**Stated exercise**
Leave the pictures out and quote only the lines from the one with "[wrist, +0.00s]" down to the end of the listing below.

**Data extract**
>> start
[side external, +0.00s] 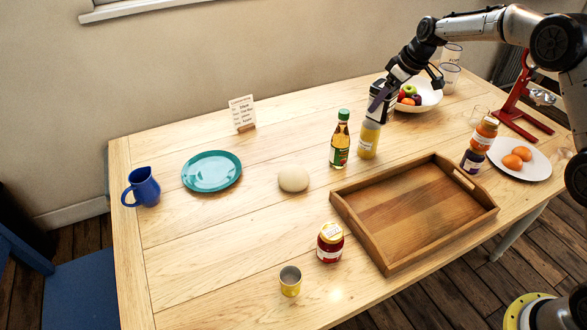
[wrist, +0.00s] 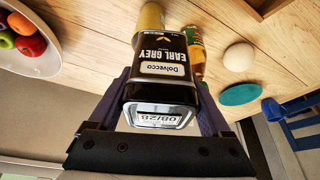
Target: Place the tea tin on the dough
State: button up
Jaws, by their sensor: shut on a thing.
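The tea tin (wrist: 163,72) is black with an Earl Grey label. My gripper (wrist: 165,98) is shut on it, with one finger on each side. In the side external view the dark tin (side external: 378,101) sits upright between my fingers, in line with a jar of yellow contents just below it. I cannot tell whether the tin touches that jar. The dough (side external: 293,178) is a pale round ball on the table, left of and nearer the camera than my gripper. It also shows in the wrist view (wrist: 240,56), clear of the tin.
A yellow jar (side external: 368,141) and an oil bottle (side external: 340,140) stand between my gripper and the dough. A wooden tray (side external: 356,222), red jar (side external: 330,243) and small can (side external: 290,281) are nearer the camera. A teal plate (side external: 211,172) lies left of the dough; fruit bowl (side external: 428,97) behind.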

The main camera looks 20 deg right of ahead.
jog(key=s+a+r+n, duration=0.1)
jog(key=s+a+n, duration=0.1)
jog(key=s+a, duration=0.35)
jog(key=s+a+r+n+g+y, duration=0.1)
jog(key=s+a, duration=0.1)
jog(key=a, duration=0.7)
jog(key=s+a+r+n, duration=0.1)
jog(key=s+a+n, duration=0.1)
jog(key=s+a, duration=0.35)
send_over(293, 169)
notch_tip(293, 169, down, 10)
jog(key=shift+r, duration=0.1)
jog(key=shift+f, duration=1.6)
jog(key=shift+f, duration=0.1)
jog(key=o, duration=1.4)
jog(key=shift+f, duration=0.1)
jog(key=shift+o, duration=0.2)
>> end
**Expected output**
[wrist, +0.00s] 
Target: Place the tea tin on the dough
State: button up
Jaws, by their sensor: shut on a thing.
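The tea tin (wrist: 163,72) is black with an Earl Grey label. My gripper (wrist: 165,98) is shut on it, with one finger on each side. In the side external view the dark tin (side external: 378,101) sits upright between my fingers, in line with a jar of yellow contents just below it. I cannot tell whether the tin touches that jar. The dough (side external: 293,178) is a pale round ball on the table, left of and nearer the camera than my gripper. It also shows in the wrist view (wrist: 240,56), clear of the tin.
A yellow jar (side external: 368,141) and an oil bottle (side external: 340,140) stand between my gripper and the dough. A wooden tray (side external: 356,222), red jar (side external: 330,243) and small can (side external: 290,281) are nearer the camera. A teal plate (side external: 211,172) lies left of the dough; fruit bowl (side external: 428,97) behind.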

The main camera looks 20 deg right of ahead.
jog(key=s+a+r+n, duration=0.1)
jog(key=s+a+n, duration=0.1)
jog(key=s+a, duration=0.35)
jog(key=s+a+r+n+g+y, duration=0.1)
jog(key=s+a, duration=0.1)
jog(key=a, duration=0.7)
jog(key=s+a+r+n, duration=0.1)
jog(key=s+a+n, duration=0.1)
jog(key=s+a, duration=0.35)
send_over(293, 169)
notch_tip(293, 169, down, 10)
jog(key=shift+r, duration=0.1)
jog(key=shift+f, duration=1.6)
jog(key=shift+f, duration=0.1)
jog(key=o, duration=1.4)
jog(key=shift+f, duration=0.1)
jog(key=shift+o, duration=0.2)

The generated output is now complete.